Entries from a robot dataset:
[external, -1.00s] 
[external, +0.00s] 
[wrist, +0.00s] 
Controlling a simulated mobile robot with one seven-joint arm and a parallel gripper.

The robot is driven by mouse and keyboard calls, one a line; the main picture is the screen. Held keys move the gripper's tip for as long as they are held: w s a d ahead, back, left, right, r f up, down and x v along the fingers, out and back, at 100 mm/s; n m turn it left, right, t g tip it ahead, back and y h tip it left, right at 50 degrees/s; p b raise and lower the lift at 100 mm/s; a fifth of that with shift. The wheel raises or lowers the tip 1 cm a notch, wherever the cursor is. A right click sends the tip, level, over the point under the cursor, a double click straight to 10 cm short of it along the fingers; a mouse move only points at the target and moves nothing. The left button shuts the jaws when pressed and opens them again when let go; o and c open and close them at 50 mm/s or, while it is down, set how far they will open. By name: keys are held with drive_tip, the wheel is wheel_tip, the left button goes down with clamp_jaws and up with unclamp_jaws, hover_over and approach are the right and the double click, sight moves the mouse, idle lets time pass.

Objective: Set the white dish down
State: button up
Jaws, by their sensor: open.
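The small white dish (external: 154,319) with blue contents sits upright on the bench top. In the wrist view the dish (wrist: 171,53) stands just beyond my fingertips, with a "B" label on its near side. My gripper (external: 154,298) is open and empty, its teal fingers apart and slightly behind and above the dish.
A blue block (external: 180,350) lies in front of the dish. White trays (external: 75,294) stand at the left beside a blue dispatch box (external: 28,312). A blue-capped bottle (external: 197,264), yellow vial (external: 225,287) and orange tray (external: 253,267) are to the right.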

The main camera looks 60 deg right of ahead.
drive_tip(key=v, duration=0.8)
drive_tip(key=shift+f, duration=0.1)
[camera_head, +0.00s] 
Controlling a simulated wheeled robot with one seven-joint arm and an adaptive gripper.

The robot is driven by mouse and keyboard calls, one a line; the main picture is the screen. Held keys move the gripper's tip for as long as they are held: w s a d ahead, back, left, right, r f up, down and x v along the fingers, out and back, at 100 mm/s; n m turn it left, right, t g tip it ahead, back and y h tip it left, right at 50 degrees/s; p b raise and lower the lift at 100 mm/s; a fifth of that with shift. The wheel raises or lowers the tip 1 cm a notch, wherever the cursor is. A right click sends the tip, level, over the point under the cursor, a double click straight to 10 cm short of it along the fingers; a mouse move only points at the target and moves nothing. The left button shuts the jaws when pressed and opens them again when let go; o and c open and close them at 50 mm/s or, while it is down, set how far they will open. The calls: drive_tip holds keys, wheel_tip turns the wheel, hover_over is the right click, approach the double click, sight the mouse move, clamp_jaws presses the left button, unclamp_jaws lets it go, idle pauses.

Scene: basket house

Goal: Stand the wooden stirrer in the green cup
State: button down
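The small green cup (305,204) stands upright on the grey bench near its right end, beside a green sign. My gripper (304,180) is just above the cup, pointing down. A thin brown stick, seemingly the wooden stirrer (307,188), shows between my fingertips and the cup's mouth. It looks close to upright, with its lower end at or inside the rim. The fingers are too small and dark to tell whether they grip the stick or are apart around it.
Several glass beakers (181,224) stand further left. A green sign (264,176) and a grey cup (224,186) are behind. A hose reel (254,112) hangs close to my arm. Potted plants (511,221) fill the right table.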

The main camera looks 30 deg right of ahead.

Exercise: From the records above, quote only the lines running from the line with "Objective: Set the white dish down" to the line with "State: button up", both lines included.

Full response:
Objective: Set the white dish down
State: button up

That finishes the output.